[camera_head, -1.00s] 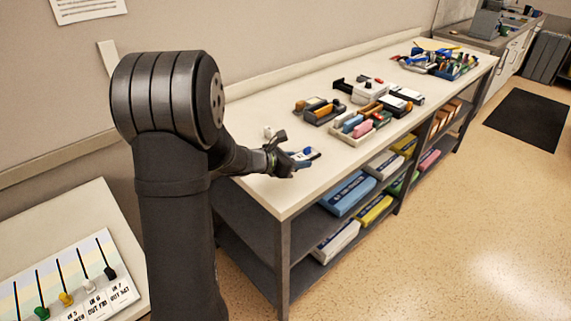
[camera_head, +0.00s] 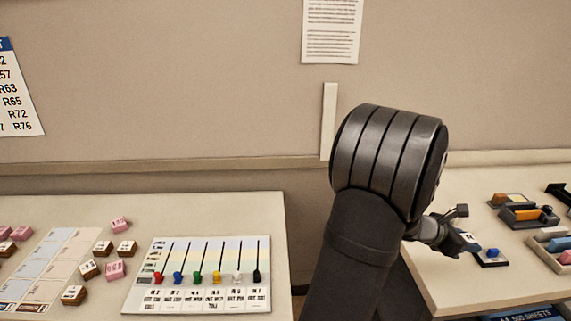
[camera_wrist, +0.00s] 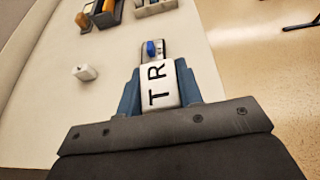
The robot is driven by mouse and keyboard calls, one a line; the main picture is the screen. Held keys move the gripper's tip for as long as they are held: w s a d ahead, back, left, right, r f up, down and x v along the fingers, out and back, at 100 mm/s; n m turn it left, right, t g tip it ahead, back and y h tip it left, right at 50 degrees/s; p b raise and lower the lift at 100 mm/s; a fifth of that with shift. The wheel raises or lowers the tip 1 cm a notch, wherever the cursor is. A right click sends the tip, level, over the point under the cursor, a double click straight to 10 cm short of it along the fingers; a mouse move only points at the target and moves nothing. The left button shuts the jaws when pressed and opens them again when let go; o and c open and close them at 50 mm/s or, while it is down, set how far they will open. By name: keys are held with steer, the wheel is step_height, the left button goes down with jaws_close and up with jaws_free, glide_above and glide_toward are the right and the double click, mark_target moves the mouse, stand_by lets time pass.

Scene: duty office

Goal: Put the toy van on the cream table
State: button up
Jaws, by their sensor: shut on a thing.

■ WHAT THE TASK REQUIRES ■
Every line from the top of the material above through the line with "[camera_wrist, +0.00s]" should be duplicated exactly, please; leave out the pictures.

■ THE SOLUTION ■
[camera_head, -1.00s] 
[camera_head, +0.00s] 
[camera_wrist, +0.00s] 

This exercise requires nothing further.